▶ WRITTEN INSTRUCTION:
From the listing that follows, extract every line and set it down unaltered.
+ + + + + + +
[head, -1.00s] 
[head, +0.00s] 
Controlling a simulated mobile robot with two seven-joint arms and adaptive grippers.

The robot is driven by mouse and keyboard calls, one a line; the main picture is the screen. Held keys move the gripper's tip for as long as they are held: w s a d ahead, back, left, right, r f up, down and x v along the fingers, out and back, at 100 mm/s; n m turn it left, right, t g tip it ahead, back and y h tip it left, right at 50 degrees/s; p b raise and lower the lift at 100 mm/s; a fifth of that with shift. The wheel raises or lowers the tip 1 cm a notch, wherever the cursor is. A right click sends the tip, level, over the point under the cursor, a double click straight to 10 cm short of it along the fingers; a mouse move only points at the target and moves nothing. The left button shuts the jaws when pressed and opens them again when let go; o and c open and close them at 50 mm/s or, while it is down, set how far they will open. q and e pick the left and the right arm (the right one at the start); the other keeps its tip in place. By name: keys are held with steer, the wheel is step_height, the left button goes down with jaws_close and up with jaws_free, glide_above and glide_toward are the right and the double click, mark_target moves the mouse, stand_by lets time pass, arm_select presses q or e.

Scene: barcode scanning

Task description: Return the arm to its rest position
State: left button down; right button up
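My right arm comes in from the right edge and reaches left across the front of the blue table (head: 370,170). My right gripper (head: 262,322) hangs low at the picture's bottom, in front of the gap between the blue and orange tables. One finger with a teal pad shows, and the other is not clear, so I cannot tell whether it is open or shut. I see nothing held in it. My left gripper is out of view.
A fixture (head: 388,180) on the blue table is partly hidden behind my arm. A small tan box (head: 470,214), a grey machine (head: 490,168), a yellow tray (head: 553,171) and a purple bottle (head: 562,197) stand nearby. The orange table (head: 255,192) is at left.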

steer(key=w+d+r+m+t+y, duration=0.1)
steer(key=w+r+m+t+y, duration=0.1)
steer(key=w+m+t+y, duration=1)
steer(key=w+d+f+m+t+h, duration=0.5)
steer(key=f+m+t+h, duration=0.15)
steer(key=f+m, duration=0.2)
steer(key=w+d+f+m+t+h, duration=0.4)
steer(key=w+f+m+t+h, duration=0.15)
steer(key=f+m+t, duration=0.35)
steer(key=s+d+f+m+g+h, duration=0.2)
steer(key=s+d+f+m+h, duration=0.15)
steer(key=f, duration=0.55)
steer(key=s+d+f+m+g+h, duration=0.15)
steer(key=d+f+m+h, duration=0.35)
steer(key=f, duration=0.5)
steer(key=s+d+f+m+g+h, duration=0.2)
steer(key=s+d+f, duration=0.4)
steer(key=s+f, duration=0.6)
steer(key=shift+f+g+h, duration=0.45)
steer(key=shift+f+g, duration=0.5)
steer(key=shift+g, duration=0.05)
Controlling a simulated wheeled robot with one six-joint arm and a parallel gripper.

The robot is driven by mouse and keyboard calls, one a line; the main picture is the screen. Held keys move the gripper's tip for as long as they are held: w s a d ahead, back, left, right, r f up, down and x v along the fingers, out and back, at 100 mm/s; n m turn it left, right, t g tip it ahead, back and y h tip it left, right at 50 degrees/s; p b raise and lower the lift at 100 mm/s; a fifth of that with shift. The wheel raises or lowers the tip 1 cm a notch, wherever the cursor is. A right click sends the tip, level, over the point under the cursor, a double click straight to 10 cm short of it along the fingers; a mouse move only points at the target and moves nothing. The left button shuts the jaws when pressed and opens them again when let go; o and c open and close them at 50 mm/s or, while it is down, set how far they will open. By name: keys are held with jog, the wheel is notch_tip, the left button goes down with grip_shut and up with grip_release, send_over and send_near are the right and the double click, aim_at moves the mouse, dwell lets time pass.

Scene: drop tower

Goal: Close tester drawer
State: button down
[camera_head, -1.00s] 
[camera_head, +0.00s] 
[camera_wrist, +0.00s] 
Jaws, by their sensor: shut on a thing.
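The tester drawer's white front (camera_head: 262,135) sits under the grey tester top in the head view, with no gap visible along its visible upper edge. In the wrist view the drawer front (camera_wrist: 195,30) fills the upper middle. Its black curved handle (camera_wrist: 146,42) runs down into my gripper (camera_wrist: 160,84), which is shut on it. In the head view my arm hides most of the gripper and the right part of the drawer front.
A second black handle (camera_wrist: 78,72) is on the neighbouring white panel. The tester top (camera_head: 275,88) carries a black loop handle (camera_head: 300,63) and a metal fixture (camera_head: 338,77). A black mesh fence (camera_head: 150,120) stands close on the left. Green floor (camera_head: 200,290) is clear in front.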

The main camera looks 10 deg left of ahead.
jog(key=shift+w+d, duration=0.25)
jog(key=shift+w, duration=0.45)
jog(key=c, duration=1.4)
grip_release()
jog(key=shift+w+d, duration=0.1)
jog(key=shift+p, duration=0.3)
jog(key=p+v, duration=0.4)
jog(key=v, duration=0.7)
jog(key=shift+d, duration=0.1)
+ + + + + + +
▶ FULL ANSWER:
[head, -1.00s] 
[head, +0.00s] 
Controlling a simulated mobile robot with two seven-joint arms and adaptive grippers.

The robot is driven by mouse and keyboard calls, one a line; the main picture is the screen. Held keys move the gripper's tip for as long as they are held: w s a d ahead, back, left, right, r f up, down and x v along the fingers, out and back, at 100 mm/s; n m turn it left, right, t g tip it ahead, back and y h tip it left, right at 50 degrees/s; p b raise and lower the lift at 100 mm/s; a fifth of that with shift. The wheel raises or lowers the tip 1 cm a notch, wherever the cursor is. A right click sends the tip, level, over the point under the cursor, a double click straight to 10 cm short of it along the fingers; a mouse move only points at the target and moves nothing. The left button shuts the jaws when pressed and opens them again when let go; o and c open and close them at 50 mm/s or, while it is down, set how far they will open. q and e pick the left and the right arm (the right one at the start); the other keeps its tip in place. By name: keys are held with steer, the wheel is step_height, the left button goes down with jaws_close and up with jaws_free, glide_above and glide_toward are the right and the double click, mark_target moves the mouse, stand_by lets time pass, arm_select presses q or e.

Scene: barcode scanning

Task description: Return the arm to its rest position
State: left button down; right button up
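My right arm comes in from the right edge and reaches left across the front of the blue table (head: 370,170). My right gripper (head: 262,322) hangs low at the picture's bottom, in front of the gap between the blue and orange tables. One finger with a teal pad shows, and the other is not clear, so I cannot tell whether it is open or shut. I see nothing held in it. My left gripper is out of view.
A fixture (head: 388,180) on the blue table is partly hidden behind my arm. A small tan box (head: 470,214), a grey machine (head: 490,168), a yellow tray (head: 553,171) and a purple bottle (head: 562,197) stand nearby. The orange table (head: 255,192) is at left.

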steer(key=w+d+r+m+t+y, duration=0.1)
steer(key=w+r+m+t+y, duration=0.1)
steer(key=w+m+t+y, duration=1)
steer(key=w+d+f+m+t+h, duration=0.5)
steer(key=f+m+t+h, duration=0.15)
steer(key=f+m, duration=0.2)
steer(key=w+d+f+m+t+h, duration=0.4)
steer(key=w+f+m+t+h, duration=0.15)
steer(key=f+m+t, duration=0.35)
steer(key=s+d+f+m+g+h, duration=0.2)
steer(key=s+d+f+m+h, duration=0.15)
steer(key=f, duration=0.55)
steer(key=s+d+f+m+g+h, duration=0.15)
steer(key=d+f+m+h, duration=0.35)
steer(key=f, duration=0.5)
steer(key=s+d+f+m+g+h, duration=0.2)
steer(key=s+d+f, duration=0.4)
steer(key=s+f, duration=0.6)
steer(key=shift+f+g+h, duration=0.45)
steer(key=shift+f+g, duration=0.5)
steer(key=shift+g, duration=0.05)
Controlling a simulated wheeled robot with one six-joint arm and a parallel gripper.

The robot is driven by mouse and keyboard calls, one a line; the main picture is the screen. Held keys move the gripper's tip for as long as they are held: w s a d ahead, back, left, right, r f up, down and x v along the fingers, out and back, at 100 mm/s; n m turn it left, right, t g tip it ahead, back and y h tip it left, right at 50 degrees/s; p b raise and lower the lift at 100 mm/s; a fifth of that with shift. The wheel raises or lowers the tip 1 cm a notch, wherever the cursor is. A right click sends the tip, level, over the point under the cursor, a double click straight to 10 cm short of it along the fingers; a mouse move only points at the target and moves nothing. The left button shuts the jaws when pressed and opens them again when let go; o and c open and close them at 50 mm/s or, while it is down, set how far they will open. By name: keys are held with jog, the wheel is notch_tip, the left button goes down with grip_shut and up with grip_release, send_over and send_near are the right and the double click, aim_at moves the mouse, dwell lets time pass.

Scene: drop tower

Goal: Close tester drawer
State: button down
[camera_head, -1.00s] 
[camera_head, +0.00s] 
[camera_wrist, +0.00s] 
Jaws, by their sensor: shut on a thing.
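The tester drawer's white front (camera_head: 262,135) sits under the grey tester top in the head view, with no gap visible along its visible upper edge. In the wrist view the drawer front (camera_wrist: 195,30) fills the upper middle. Its black curved handle (camera_wrist: 146,42) runs down into my gripper (camera_wrist: 160,84), which is shut on it. In the head view my arm hides most of the gripper and the right part of the drawer front.
A second black handle (camera_wrist: 78,72) is on the neighbouring white panel. The tester top (camera_head: 275,88) carries a black loop handle (camera_head: 300,63) and a metal fixture (camera_head: 338,77). A black mesh fence (camera_head: 150,120) stands close on the left. Green floor (camera_head: 200,290) is clear in front.

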The main camera looks 10 deg left of ahead.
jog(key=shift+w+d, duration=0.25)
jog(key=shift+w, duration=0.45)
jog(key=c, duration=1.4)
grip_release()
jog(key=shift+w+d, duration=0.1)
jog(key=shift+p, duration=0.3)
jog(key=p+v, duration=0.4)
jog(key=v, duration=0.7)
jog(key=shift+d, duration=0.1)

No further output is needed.